In general, I’m much more commonly drawn to musical ideas. There’s absolutely an overall sonic profile that I consider to be ‘Cursebitten’, and each release explores variations that can be found within that profile. Both on a song and album level, I’ll identify a handful of musical ideas and themes as well as a sort of ‘sound palette’ that I want to explore, and I’ll start from there. I think that this is something that I’ve improved at over time, with my albums feeling more focused and consistent as they’ve come out. The album that I’ve been writing this year is certainly the most focused and concise sound that I’ve worked with.
Tell us about the art & design associated with your project
I’ve been fortunate to have worked with tremendous visual artists for my releases. Artwork and design are absolutely not my strengths, and I’ve taken advantage of that by putting together collaborations. The way that visual artists are able to take nebulous, shadowy ideas and create something perceptible and discernible is astounding to me, and I’ve always considered the artwork phase to be one of the most exciting parts of doing a release.
My strategy has always been to share the music with the artist and give them a general idea of the themes I’m trying to cover and the atmosphere I’m aiming to cultivate. From there, I mostly just let the artist interpret how to represent the release visually, giving them a little feedback along the way. I’ve always felt that the more freedom I give the artist, the better the artwork turns out.
I’d love to take this opportunity to point out who I’ve worked with on my two existing releases. Avery Bradshaw was responsible for the cover of Seize It with Thine Own Hands, and Grackle created the artwork for Northwarder, Castbitten, and my two individually released singles.
What are some of your influences (musical and otherwise)?

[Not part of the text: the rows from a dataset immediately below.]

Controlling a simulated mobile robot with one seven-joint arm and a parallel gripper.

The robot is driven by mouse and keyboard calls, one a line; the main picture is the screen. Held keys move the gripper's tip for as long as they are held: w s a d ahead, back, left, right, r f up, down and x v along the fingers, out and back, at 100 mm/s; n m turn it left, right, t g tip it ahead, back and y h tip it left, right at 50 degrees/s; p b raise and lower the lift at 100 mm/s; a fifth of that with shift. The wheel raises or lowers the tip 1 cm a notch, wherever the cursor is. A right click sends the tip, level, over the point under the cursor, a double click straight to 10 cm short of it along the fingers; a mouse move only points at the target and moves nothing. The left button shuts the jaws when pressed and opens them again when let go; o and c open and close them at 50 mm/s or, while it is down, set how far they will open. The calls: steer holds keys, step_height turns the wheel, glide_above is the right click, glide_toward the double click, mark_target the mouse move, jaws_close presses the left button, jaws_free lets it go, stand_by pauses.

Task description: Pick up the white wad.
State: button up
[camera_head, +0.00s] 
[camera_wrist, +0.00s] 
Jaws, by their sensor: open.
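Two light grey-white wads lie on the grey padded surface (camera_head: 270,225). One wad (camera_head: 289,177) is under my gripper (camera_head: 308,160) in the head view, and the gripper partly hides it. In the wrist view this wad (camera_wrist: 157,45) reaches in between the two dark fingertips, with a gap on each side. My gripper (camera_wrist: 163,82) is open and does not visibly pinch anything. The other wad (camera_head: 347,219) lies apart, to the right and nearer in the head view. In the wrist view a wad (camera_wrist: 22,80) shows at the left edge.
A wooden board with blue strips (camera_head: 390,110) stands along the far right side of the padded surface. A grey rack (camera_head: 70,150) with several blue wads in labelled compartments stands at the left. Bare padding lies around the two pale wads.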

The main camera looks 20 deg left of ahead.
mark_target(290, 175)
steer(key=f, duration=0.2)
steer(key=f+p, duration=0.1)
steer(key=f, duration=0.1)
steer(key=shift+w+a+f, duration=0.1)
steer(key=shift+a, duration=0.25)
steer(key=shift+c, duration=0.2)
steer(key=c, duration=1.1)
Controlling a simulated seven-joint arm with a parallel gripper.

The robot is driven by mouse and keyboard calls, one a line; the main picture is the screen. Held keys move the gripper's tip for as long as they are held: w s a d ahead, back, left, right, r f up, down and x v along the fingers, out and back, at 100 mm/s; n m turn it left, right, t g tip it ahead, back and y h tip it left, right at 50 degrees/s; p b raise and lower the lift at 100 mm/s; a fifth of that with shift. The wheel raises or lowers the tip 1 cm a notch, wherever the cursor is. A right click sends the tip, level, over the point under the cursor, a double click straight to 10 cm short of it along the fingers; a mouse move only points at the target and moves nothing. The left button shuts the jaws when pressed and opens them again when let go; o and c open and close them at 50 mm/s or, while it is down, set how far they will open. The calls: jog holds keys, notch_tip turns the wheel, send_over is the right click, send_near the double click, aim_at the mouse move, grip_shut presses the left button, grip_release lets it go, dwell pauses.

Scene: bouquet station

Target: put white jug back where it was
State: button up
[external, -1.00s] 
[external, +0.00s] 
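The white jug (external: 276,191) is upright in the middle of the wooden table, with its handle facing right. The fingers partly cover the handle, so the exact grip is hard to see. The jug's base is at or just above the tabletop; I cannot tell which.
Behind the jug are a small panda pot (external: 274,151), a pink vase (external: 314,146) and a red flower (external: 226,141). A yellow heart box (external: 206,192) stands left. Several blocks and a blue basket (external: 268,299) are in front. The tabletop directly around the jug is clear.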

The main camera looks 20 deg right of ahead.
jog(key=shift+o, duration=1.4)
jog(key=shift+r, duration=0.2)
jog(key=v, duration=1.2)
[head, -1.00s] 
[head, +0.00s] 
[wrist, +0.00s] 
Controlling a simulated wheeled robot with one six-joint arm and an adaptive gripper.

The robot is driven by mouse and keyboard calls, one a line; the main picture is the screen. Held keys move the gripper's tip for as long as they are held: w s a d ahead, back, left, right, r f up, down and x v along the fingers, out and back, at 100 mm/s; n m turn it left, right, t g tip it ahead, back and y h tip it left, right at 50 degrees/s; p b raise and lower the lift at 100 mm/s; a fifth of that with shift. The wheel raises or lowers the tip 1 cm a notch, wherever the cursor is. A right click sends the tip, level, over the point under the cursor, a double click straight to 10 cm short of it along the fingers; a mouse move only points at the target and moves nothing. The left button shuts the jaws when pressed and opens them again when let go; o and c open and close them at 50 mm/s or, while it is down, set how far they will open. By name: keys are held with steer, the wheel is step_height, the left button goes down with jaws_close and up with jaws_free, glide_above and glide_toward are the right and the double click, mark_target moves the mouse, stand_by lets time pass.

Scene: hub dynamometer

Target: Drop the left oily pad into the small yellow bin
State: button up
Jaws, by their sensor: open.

Something that I’ve spoken on in a few episodes of Castbitten is the different ways that one can find influence. I’m a huge fan of using reference tracks while writing music and in general find myself laying out a handful of albums that I try to consistently come back to for inspiration when working on a release. Lately, these have been some Dungeon Synth artists such as Erang, DIM, Aindulmedir, and ORCUS, as well as artist from other genres, namely Hania Rani, Oliver Patrice Weder, Ólafur Arnalds, Stevie Wonder, and Sigur Rós.
On the other end of the spectrum, I feel like there are plenty of artists and albums, oftentimes from my teens or college years, that have more or less ingrained themselves in my subconscious. With these influences, I’m not actively drawing inspiration from them throughout my writing process, but they’ve helped define how I approach music as a whole. These are harder to identify, but a few examples are Godspeed You! Black Emperor and Phil Elverum. I place a huge emphasis on texture and on the interaction of different timbres in music, and I can attribute this greatly to these artists.
Maybe a greater musical influence than either of these groups comes from my musician friends. There are a handful of people in my life that I constantly go to to talk about music with and to share ideas and projects with, and these people have a huge impact on my relationship with music. I cannot stress enough how important I think it is for musicians to have a small circle of people who they can trust to stimulate them and to provide strong feedback on what they do, and I’m enormously thankful for the people who fill this role on my end.
Although less direct and more on a philosophical level, non-musical media has been hugely impactful on my relationship with music. I’m a big literature person, and the literary approach of exploring themes and provoking thought without simply stating a position is something that I try to use to guide my musical writing. Authors like Cormac McCarthy and Virginia Woolf have really taught me how much I appreciate when a piece of media trusts the person consuming it to take their time and lead themselves to whatever conclusions they may come to.
Show/tell us about your creative space
I write all of my music at my workstation in the corner of my tiny apartment. I try to keep it free of too many distractions, but I have my small tape collection nearby and have books lining the windowsills on either side of me. It’s honestly surprising how much of an impact my workspace has on my music writing process, and it’s something that I try to pay attention to. I’m somewhat of an ex-gear collector and don’t typically play live shows anymore, so the nitty gritty of my setup is actually fairly minimal. I have this full-sized keyboard that I absolutely adore, and I run that directly into an interface as a MIDI controller. From there, I play straight into Reaper. For my two current releases, I’ve done the mixing and mastering on my own, using a mix of my headphones and a pair of speakers.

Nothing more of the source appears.